EXERCISE TASK
Find the line that contains "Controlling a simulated" and print it and every line after it, exactly, please.
(begin)
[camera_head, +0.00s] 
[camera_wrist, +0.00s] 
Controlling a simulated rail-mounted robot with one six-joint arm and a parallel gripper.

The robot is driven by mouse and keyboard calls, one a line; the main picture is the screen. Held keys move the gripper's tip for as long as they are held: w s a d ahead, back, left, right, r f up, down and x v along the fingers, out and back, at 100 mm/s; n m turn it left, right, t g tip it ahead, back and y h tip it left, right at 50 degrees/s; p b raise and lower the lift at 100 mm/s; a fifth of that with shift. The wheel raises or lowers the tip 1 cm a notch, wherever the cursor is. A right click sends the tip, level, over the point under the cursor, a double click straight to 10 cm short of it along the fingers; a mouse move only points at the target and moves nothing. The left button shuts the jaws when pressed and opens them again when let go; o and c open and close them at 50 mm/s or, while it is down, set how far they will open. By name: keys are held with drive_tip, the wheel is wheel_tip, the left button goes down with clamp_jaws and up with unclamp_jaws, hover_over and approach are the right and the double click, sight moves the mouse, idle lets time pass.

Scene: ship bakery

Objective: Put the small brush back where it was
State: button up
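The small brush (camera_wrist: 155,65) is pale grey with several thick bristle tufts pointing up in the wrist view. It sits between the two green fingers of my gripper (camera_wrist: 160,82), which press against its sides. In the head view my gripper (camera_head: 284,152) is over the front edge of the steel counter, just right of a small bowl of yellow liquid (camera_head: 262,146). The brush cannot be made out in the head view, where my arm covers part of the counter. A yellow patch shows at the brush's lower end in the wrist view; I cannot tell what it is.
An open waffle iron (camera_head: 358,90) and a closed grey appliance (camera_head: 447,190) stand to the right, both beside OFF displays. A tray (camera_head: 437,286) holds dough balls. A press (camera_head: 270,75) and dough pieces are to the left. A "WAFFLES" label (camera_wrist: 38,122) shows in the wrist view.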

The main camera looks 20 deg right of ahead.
(end)
EXERCISE RESULT
Controlling a simulated rail-mounted robot with one six-joint arm and a parallel gripper.

The robot is driven by mouse and keyboard calls, one a line; the main picture is the screen. Held keys move the gripper's tip for as long as they are held: w s a d ahead, back, left, right, r f up, down and x v along the fingers, out and back, at 100 mm/s; n m turn it left, right, t g tip it ahead, back and y h tip it left, right at 50 degrees/s; p b raise and lower the lift at 100 mm/s; a fifth of that with shift. The wheel raises or lowers the tip 1 cm a notch, wherever the cursor is. A right click sends the tip, level, over the point under the cursor, a double click straight to 10 cm short of it along the fingers; a mouse move only points at the target and moves nothing. The left button shuts the jaws when pressed and opens them again when let go; o and c open and close them at 50 mm/s or, while it is down, set how far they will open. By name: keys are held with drive_tip, the wheel is wheel_tip, the left button goes down with clamp_jaws and up with unclamp_jaws, hover_over and approach are the right and the double click, sight moves the mouse, idle lets time pass.

Scene: ship bakery

Objective: Put the small brush back where it was
State: button up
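The small brush (camera_wrist: 155,65) is pale grey with several thick bristle tufts pointing up in the wrist view. It sits between the two green fingers of my gripper (camera_wrist: 160,82), which press against its sides. In the head view my gripper (camera_head: 284,152) is over the front edge of the steel counter, just right of a small bowl of yellow liquid (camera_head: 262,146). The brush cannot be made out in the head view, where my arm covers part of the counter. A yellow patch shows at the brush's lower end in the wrist view; I cannot tell what it is.
An open waffle iron (camera_head: 358,90) and a closed grey appliance (camera_head: 447,190) stand to the right, both beside OFF displays. A tray (camera_head: 437,286) holds dough balls. A press (camera_head: 270,75) and dough pieces are to the left. A "WAFFLES" label (camera_wrist: 38,122) shows in the wrist view.

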The main camera looks 20 deg right of ahead.

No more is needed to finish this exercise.